Task goal: Count how many lines hold the string "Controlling". Give that number alone.

Raw data:
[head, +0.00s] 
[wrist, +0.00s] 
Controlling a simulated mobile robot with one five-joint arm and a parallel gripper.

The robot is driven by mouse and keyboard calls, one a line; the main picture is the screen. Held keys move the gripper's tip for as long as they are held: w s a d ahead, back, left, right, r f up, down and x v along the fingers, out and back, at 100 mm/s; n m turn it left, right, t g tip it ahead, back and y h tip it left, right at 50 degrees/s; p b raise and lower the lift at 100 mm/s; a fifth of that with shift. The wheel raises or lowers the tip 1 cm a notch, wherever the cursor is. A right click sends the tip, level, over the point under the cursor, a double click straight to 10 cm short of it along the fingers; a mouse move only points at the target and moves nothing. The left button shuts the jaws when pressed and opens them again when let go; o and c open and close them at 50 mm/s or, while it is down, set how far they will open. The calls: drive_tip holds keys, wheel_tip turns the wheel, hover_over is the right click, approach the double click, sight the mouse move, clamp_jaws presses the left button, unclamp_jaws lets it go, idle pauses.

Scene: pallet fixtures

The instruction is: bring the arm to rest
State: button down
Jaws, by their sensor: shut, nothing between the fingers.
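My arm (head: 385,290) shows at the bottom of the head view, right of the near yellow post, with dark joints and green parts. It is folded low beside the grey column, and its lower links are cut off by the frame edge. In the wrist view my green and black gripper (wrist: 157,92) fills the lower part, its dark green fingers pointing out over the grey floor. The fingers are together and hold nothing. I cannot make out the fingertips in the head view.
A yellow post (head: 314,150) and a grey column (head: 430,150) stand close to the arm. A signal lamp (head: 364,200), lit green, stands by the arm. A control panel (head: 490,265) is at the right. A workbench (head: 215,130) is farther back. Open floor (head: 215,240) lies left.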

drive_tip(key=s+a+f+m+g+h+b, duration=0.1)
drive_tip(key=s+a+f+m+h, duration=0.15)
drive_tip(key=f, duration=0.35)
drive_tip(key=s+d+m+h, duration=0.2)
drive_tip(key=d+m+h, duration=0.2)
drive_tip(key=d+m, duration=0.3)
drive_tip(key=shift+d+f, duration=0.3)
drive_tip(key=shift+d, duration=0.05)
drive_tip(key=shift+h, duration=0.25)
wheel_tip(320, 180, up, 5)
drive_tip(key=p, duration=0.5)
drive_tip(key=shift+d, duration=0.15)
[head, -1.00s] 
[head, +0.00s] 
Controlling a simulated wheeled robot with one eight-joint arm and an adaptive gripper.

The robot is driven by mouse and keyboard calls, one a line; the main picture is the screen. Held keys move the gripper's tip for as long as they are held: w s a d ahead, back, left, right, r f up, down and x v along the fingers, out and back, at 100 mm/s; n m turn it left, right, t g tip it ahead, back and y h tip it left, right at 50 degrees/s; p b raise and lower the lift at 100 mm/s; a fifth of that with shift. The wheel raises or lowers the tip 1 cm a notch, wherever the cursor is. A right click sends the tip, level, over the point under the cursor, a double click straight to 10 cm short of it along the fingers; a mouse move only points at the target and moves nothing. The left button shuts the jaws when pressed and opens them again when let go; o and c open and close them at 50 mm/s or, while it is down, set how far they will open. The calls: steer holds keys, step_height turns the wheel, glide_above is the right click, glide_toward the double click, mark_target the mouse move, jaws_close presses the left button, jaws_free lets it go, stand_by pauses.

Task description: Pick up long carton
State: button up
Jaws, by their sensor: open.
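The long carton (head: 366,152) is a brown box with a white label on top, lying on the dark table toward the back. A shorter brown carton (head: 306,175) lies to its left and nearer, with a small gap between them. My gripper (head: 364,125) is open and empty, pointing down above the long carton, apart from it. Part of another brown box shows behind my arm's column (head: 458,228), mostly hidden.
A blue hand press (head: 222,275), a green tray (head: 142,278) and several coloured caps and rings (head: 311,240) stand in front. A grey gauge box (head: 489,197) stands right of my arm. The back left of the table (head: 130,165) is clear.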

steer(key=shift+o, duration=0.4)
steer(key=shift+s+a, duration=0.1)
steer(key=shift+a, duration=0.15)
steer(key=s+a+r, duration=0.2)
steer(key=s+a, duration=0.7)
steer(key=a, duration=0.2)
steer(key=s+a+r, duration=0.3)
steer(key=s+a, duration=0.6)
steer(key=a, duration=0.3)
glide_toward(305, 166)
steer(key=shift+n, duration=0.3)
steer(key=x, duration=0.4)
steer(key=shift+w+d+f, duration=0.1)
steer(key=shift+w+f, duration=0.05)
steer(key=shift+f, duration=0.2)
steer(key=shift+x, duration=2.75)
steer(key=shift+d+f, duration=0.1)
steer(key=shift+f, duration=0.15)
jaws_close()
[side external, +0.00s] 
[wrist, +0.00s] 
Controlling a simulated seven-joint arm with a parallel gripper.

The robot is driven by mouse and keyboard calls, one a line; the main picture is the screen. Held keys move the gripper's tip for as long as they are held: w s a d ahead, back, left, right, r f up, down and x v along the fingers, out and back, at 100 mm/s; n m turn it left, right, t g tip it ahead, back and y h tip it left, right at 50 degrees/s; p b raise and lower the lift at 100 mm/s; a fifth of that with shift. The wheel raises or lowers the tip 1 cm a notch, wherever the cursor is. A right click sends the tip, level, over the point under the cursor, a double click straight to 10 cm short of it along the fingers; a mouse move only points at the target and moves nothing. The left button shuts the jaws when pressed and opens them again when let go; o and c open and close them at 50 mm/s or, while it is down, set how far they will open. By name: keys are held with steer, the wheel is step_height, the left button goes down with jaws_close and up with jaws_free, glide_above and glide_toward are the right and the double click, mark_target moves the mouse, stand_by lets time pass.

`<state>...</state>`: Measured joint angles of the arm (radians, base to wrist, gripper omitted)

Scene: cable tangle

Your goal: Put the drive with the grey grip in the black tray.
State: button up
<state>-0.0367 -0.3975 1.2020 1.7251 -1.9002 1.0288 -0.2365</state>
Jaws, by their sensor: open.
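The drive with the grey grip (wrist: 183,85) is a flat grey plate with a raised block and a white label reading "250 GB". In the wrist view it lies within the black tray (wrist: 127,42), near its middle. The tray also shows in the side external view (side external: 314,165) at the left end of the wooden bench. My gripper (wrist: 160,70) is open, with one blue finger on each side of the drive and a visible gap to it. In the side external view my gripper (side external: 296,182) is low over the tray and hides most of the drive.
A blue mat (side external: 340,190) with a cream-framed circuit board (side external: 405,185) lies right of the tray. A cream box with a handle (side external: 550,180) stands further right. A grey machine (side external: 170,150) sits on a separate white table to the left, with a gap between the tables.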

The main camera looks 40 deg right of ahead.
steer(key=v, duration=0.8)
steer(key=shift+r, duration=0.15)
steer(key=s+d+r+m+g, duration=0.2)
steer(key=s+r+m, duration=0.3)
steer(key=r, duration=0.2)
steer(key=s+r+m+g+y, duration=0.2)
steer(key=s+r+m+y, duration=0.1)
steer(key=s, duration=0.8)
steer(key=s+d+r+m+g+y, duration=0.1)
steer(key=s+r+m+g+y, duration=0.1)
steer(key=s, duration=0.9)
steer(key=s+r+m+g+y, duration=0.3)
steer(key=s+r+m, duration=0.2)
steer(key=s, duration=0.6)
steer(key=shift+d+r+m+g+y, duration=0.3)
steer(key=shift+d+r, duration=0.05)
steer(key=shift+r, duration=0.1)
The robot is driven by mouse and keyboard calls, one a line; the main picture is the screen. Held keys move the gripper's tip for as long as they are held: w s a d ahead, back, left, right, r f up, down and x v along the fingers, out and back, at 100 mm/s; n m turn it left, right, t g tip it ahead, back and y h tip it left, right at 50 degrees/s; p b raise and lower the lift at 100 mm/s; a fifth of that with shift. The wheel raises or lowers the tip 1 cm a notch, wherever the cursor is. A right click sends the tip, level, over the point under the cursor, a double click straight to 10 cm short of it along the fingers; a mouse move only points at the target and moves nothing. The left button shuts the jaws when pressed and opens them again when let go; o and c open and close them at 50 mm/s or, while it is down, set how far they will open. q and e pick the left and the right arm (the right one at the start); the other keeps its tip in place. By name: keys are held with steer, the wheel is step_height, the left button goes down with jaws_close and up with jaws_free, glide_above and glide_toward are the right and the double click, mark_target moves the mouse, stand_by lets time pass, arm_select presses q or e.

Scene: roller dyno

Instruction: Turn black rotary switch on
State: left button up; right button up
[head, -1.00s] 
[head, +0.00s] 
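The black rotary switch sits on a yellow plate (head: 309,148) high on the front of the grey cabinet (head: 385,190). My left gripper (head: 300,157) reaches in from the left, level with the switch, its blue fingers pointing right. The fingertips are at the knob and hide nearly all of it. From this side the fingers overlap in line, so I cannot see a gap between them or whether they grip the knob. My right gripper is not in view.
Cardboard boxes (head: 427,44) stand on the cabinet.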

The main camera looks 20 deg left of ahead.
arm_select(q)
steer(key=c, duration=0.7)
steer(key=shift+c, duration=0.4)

Reply: 3